:: EXERCISE MATERIAL ::

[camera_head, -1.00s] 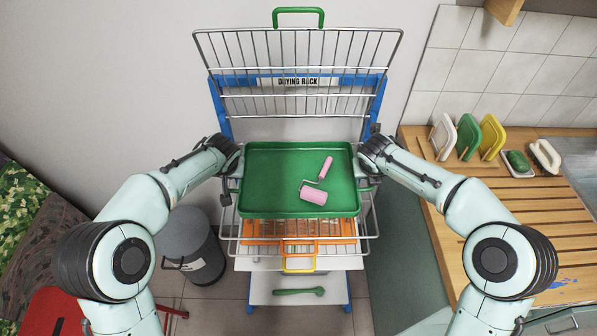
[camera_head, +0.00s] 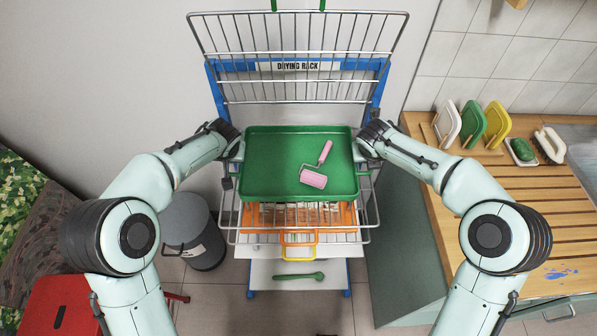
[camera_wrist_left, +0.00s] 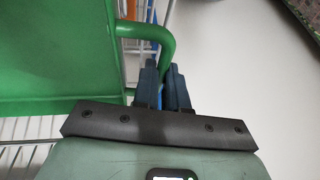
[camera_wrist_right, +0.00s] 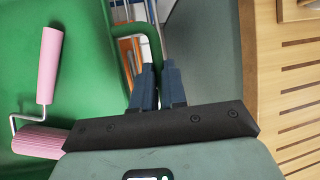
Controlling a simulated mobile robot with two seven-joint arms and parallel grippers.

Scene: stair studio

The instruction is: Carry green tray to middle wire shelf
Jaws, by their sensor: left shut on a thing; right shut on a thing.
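The green tray (camera_head: 258,190) is held roughly level in front of the drying rack, above its wire shelves. A pink paint roller (camera_head: 314,178) lies in it. My left gripper (camera_head: 237,162) is shut on the tray's left handle, seen in the left wrist view (camera_wrist_left: 168,45). My right gripper (camera_head: 362,160) is shut at the tray's right side, on its handle (camera_wrist_right: 130,62). I cannot tell whether tray and shelf touch.
A yellow handle (camera_head: 300,254) and a low board with a green tool (camera_head: 298,276) are below. A grey bin (camera_head: 192,230) stands left. A wooden counter (camera_head: 500,195) with sponges and holders is right.

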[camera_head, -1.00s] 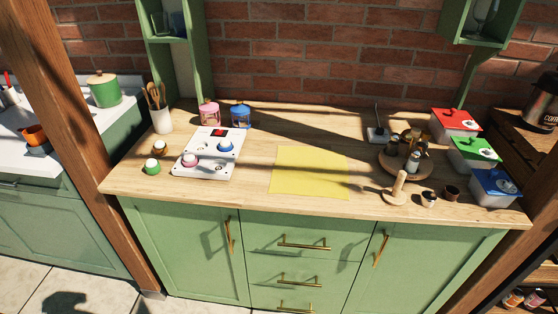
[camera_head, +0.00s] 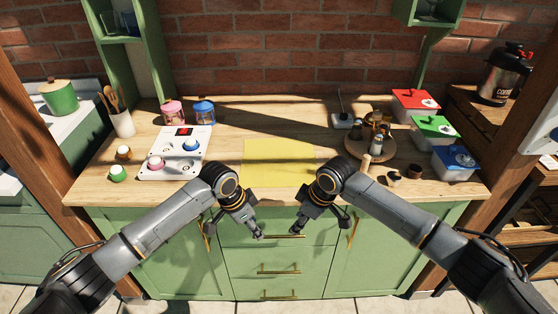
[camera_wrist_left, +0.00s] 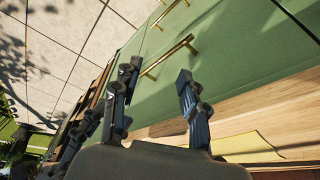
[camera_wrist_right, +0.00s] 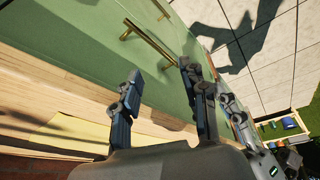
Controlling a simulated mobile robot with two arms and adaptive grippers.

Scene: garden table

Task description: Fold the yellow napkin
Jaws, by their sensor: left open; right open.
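The yellow napkin (camera_head: 278,160) lies flat and unfolded on the wooden counter, near its front edge. Its near corners are partly hidden by my arms in the head view. The napkin also shows at the lower right of the left wrist view (camera_wrist_left: 245,146) and at the lower left of the right wrist view (camera_wrist_right: 70,139). My left gripper (camera_head: 257,235) is open and empty in front of the drawers, below the counter edge. My right gripper (camera_head: 297,231) is open and empty beside it, also in front of the drawers. Neither gripper touches the napkin.
A white double burner (camera_head: 173,153) stands left of the napkin. A round spice tray (camera_head: 357,147) and a wooden holder (camera_head: 364,164) stand to the right. Lidded boxes, red (camera_head: 415,100), green (camera_head: 435,128) and blue (camera_head: 455,160), line the right end. Drawer handles (camera_head: 279,270) stick out below.

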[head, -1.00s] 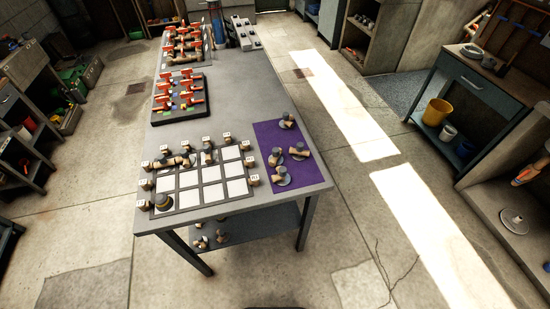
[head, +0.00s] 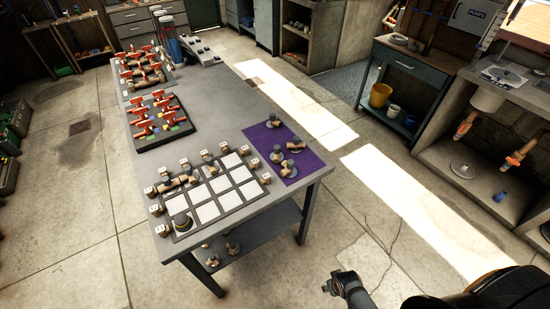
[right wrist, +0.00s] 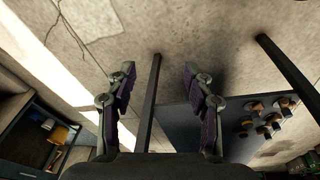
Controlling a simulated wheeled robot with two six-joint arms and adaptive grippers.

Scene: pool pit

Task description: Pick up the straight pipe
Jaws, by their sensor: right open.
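Several tan-and-grey pipe pieces lie on the white-squared grid board (head: 236,203) at the near end of the table. One long piece (head: 180,184) lying along the board's far left squares looks like a straight pipe, but it is too small to be sure. More fittings (head: 289,167) sit on the purple mat (head: 310,163). My right gripper (head: 338,283) is low at the bottom right, off the table's near right side. My left gripper is out of view.
Grey table (head: 232,95) carries racks of red-handled valves (head: 158,118). Its lower shelf (head: 262,228) holds several fittings, also seen in the right wrist view (right wrist: 264,122). A table leg (right wrist: 148,100) stands near my right gripper. Shelving (head: 450,165) lines the right; floor between is clear.

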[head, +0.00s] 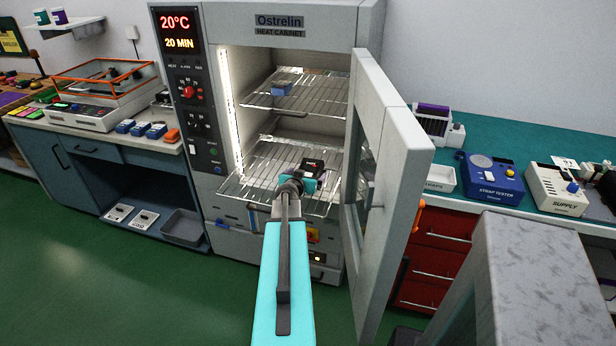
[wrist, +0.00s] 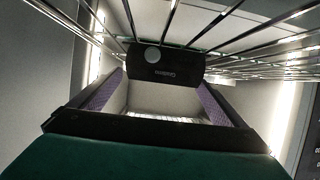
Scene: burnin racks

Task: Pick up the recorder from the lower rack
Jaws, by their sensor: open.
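The lower rack (head: 262,165) is a wire shelf in the open heat cabinet. My gripper (head: 308,168) is over its front right part, with the jaws open. In the wrist view my gripper (wrist: 162,88) shows two dark fingers with purple pads, spread apart with nothing clamped. A black case with a pale round disc and small lettering, seemingly the recorder (wrist: 165,65), lies at the far end of the gap, by the fingertips. I cannot tell whether they touch it. In the head view my gripper largely hides that spot. A blue box (head: 282,89) sits on the upper rack.
The cabinet door (head: 390,150) stands open close to the right of my arm. The upper rack (head: 318,92) is above my gripper. Rack bars (wrist: 225,42) cross the top of the wrist view. The lower rack's left part looks bare.

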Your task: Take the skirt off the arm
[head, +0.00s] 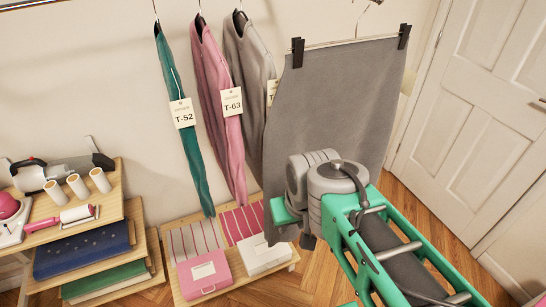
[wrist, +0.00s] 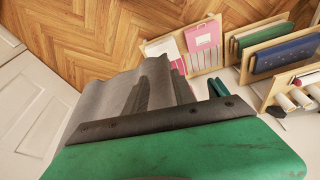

:::

= PROBLEM DESCRIPTION =
Look above for the line with "Scene: pool pit" and copy exactly from it through the line with "Task: Pick up", both included. Omit the pictures.

= RESPONSE BELOW =
Scene: pool pit

Task description: Pick up the straight pipe
Jaws, by their sensor: right open.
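Several tan-and-grey pipe pieces lie on the white-squared grid board (head: 236,203) at the near end of the table. One long piece (head: 180,184) lying along the board's far left squares looks like a straight pipe, but it is too small to be sure. More fittings (head: 289,167) sit on the purple mat (head: 310,163). My right gripper (head: 338,283) is low at the bottom right, off the table's near right side. My left gripper is out of view.
Grey table (head: 232,95) carries racks of red-handled valves (head: 158,118). Its lower shelf (head: 262,228) holds several fittings, also seen in the right wrist view (right wrist: 264,122). A table leg (right wrist: 148,100) stands near my right gripper. Shelving (head: 450,165) lines the right; floor between is clear.

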[head, +0.00s] 
[wrist, +0.00s] 
Scene: burnin racks

Task: Pick up the recorder from the lower rack

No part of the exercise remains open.